» **Exercise brief**:
Return verbatim all lines from the first one in the records to the line with "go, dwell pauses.", both ends kept.

» **Data entries**:
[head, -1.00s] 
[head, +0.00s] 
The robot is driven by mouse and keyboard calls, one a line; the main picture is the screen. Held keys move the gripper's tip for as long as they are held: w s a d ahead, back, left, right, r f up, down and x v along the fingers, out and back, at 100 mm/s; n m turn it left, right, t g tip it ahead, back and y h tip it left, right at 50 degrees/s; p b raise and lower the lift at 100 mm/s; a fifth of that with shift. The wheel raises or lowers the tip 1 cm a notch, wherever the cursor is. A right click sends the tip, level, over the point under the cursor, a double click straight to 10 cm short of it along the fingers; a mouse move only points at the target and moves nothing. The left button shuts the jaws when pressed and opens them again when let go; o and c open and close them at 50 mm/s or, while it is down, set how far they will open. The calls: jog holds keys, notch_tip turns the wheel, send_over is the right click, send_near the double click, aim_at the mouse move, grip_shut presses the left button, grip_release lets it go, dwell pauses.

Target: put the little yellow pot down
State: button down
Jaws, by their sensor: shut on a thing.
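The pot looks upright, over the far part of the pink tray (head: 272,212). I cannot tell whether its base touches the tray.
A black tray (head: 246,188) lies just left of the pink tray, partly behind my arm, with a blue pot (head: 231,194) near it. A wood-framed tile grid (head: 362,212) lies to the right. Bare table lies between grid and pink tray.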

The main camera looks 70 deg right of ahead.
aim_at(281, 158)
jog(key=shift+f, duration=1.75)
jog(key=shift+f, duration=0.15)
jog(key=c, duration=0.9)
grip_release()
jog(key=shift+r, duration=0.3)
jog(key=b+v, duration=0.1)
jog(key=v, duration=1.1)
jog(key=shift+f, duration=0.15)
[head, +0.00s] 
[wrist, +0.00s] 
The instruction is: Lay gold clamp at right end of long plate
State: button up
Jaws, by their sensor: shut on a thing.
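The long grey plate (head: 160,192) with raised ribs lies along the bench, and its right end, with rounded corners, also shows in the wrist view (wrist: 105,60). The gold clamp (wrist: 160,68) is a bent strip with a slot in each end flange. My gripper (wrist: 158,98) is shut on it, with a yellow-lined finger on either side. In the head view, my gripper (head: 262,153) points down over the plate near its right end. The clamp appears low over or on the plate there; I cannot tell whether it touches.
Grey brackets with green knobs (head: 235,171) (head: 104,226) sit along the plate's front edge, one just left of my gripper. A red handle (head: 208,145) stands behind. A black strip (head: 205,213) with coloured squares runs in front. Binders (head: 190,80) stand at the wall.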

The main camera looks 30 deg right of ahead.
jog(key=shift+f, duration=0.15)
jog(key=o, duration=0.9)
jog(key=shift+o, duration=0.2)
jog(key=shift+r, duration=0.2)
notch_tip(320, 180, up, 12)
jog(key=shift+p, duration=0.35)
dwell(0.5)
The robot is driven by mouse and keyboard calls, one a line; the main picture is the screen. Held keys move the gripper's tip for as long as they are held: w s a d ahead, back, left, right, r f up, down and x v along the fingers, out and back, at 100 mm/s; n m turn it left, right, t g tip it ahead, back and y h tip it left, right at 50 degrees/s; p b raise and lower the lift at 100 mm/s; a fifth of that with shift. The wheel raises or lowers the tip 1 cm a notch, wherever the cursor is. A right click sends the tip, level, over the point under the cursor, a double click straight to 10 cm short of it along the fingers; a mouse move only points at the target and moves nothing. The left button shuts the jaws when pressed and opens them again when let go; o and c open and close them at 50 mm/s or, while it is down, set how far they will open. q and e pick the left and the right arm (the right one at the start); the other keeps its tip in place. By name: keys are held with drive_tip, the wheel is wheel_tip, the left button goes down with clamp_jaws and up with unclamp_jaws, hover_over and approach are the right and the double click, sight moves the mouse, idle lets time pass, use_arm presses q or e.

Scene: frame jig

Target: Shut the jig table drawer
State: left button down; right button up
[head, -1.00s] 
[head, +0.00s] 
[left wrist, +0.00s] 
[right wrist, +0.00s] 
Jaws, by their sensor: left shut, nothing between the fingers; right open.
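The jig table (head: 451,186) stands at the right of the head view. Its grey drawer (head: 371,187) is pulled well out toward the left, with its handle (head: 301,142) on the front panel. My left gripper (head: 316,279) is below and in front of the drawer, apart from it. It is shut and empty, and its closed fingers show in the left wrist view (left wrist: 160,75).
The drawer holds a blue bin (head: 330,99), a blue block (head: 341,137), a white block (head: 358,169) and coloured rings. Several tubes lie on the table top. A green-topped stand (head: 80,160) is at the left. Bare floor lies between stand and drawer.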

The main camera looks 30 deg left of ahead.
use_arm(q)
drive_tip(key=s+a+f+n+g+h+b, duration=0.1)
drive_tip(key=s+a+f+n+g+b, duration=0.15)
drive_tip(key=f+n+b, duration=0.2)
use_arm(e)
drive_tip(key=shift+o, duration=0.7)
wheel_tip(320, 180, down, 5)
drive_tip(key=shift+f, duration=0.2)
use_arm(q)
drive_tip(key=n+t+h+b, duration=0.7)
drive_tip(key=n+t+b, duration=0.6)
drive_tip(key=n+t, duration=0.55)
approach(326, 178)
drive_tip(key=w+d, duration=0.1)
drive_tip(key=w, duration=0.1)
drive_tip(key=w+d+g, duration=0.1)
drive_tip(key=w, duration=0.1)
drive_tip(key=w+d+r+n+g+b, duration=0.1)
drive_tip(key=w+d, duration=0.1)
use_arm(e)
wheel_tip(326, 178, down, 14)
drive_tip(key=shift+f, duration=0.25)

» **Result**:
[head, -1.00s] 
[head, +0.00s] 
The robot is driven by mouse and keyboard calls, one a line; the main picture is the screen. Held keys move the gripper's tip for as long as they are held: w s a d ahead, back, left, right, r f up, down and x v along the fingers, out and back, at 100 mm/s; n m turn it left, right, t g tip it ahead, back and y h tip it left, right at 50 degrees/s; p b raise and lower the lift at 100 mm/s; a fifth of that with shift. The wheel raises or lowers the tip 1 cm a notch, wherever the cursor is. A right click sends the tip, level, over the point under the cursor, a double click straight to 10 cm short of it along the fingers; a mouse move only points at the target and moves nothing. The left button shuts the jaws when pressed and opens them again when let go; o and c open and close them at 50 mm/s or, while it is down, set how far they will open. The calls: jog holds keys, notch_tip turns the wheel, send_over is the right click, send_near the double click, aim_at the mouse move, grip_shut presses the left button, grip_release lets it go, dwell pauses.

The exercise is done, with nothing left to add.